### TASK TO CARRY OUT
Would you retype, exactly and without the pictures, the lines between the line holding "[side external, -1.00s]" and the line holding "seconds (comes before", inclusive, and nothing else?

-.-.-

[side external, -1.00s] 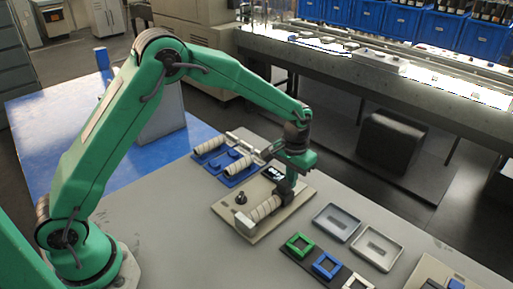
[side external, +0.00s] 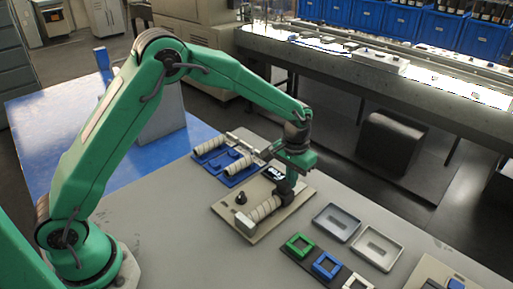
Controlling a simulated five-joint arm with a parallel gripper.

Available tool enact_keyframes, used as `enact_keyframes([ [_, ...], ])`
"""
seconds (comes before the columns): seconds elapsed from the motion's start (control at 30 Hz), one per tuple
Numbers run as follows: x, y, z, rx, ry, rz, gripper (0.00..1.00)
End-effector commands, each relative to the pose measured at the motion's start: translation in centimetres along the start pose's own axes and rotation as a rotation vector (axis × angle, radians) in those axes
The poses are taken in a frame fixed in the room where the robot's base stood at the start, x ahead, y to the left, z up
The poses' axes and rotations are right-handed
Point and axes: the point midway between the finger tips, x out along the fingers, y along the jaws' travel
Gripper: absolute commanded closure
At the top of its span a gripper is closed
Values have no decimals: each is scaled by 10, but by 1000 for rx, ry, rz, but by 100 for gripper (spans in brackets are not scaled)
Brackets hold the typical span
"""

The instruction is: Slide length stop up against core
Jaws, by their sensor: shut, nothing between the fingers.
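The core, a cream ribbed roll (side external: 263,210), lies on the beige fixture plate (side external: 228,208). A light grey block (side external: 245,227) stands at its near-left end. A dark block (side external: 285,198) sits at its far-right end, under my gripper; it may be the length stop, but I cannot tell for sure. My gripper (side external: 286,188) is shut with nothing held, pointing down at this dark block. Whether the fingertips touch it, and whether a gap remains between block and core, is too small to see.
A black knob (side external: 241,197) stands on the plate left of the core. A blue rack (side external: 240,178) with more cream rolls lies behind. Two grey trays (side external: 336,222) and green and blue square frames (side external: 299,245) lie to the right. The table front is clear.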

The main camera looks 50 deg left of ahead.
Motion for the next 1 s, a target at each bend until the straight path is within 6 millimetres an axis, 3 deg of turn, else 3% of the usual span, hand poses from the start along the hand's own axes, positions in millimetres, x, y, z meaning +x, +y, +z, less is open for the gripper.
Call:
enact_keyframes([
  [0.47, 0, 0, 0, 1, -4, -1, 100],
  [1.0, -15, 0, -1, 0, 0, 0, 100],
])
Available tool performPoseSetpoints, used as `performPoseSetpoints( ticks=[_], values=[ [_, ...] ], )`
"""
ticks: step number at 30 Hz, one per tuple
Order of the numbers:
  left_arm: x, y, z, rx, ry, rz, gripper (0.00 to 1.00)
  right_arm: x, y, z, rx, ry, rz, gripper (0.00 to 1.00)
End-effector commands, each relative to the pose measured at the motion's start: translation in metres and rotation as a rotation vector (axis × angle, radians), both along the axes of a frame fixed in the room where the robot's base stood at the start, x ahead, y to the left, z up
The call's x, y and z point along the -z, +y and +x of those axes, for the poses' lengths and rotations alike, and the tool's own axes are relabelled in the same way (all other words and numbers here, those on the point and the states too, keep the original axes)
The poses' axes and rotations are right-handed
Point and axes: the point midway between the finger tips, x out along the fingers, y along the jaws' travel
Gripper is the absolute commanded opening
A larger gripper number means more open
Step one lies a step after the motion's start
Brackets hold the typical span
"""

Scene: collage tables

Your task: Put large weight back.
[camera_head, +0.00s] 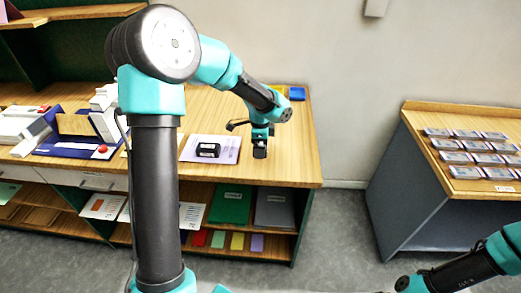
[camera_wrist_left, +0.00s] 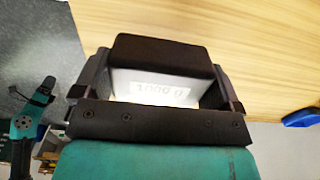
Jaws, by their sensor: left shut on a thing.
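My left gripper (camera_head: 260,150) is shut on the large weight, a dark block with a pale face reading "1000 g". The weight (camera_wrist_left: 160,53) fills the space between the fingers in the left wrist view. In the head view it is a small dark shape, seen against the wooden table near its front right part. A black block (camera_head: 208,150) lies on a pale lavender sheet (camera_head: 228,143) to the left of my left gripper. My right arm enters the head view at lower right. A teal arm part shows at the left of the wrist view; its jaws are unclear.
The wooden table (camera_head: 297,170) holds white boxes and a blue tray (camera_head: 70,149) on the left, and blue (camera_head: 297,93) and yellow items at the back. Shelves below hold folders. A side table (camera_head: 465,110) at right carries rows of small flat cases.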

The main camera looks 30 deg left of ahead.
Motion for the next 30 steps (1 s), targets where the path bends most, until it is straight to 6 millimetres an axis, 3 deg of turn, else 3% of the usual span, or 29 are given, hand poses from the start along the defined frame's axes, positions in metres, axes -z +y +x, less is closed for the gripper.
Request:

-.-.-

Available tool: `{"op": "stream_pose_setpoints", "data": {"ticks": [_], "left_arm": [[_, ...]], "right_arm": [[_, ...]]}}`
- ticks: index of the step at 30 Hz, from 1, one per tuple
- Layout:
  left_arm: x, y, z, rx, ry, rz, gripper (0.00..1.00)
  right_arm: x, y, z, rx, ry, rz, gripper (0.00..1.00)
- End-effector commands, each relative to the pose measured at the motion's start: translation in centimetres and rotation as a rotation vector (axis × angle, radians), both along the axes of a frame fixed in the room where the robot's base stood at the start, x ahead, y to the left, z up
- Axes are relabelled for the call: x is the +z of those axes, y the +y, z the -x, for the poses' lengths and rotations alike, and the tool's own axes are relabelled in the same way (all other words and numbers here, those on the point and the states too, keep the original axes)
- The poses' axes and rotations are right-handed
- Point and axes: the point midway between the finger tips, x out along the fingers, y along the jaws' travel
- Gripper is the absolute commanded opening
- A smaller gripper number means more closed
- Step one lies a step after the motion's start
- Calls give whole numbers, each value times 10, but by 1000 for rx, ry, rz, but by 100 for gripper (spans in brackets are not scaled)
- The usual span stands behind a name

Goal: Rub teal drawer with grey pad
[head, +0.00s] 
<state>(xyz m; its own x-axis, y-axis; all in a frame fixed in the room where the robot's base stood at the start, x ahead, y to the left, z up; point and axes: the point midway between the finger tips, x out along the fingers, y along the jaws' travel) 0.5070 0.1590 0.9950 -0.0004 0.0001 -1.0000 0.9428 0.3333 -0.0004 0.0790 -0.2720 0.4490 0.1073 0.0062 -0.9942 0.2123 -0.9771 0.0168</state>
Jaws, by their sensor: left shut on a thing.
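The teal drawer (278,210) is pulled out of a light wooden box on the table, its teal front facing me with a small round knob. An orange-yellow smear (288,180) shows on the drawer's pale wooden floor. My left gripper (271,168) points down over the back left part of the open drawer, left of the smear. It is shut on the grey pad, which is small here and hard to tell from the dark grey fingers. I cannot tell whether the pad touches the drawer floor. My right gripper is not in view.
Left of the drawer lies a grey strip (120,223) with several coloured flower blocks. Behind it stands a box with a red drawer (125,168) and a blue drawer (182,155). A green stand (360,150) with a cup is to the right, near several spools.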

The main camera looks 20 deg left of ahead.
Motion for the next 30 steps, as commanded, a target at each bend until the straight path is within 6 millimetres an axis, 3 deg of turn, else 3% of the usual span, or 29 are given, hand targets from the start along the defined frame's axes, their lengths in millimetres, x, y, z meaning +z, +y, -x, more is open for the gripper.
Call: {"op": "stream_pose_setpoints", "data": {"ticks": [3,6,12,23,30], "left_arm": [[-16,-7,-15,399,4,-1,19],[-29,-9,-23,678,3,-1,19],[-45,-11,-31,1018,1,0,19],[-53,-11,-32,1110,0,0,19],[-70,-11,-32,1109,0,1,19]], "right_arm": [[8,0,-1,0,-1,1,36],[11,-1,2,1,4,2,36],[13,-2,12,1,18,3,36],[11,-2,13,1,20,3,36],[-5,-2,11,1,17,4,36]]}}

-.-.-

### CORRECT ANSWER
[side external, -1.00s] 
[side external, +0.00s] 
Controlling a simulated five-joint arm with a parallel gripper.

Available tool enact_keyframes, used as `enact_keyframes([ [_, ...], ])`
"""
seconds (comes before the columns): seconds elapsed from the motion's start (control at 30 Hz), one per tuple

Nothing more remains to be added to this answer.